陆 游
斜阳古柳赵家庄, 负鼓盲翁正作场①。
死后是非谁管得, 满村听说蔡中郎②。
斜阳古柳,数家茅屋,江树带烟,青山沉雾。有失意骚人,朝天无路,屏居乡里,随意漫步。当此时,但觉湖山秀色,尽染襟袖;人世纷扰,暂离心头;且尽农家之乐,不以是非萦心。放翁暮年所作《小舟游近村》诗四首,对此情景作了真切的表现。
这组诗作于宋宁宗庆元元年(1195),时放翁年逾七旬,隐居山阴已达六年。这里所录的是其中比较别致的一篇。诗人用速写手法,描绘了盲人说书这样一件事,虽着墨不多,然涵咏有致,其佳处全在神韵不匮,词意深远。
“神韵”一语,出自唐张彦远《历代名画记》,清王士禛力主神韵之说,使之成为谈艺者的一面大旗。王氏之神韵,乃清远之谓,具体一些说,即王、孟等人笔下的山水清音,但神韵实非清远的同义词,神韵诗也决不止于山水清音,即使是纪事、写怀、登览、咏史,也都有不少神会韵远之作。
神即诗之精神,韵即言外远致。惟其神至,故更觉韵远。因为重神,故诗人不作琐屑的描写;因为重韵,故诗意决不停留在字面之上。

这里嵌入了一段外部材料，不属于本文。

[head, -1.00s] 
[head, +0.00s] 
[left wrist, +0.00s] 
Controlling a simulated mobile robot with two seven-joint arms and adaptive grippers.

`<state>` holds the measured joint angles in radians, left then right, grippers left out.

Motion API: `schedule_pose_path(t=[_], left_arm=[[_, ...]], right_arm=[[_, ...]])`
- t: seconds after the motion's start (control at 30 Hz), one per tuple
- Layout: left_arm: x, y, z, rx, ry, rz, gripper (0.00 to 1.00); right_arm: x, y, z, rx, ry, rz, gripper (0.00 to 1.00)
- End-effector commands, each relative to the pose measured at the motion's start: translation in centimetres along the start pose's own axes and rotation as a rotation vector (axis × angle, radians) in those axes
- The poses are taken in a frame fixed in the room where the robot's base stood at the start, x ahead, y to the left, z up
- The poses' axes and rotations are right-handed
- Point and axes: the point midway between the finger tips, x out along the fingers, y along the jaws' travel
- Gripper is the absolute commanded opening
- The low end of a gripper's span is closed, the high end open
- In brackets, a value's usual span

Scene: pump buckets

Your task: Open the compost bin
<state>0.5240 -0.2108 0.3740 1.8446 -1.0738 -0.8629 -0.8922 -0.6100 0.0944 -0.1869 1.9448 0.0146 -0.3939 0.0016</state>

如这首诗本记听盲翁说唱之事,但诗中对此却只用一句轻轻带过,对于盲翁的形状、说唱的场面,只字未提,便以一声感叹,结束全篇。而就在这声感叹之中,流露了诗人的情意,诗之精神顿出。因为诗中有神,故不可拘泥于字句,须将死句看活,以探求其意;因为诗中有韵,又不可不深入字句之中,讽咏涵濡,玩味其意。盲翁说唱,不过是诗人一时所见,借题发挥,其作诗之意原不在此。至于蔡邕故事,只是民间传说,其是其非,无关紧要,诗人也无意为之正名;即使正名,也正不了。但就在这声感叹之中,诗人晚年无可奈何、聊以自解之情,已尽在不语之中。因为不语,故又留下余地,让读者去寻索,去回味。此即谓之有神,此即谓之有韵,这样的诗,就是神韵不匮之诗。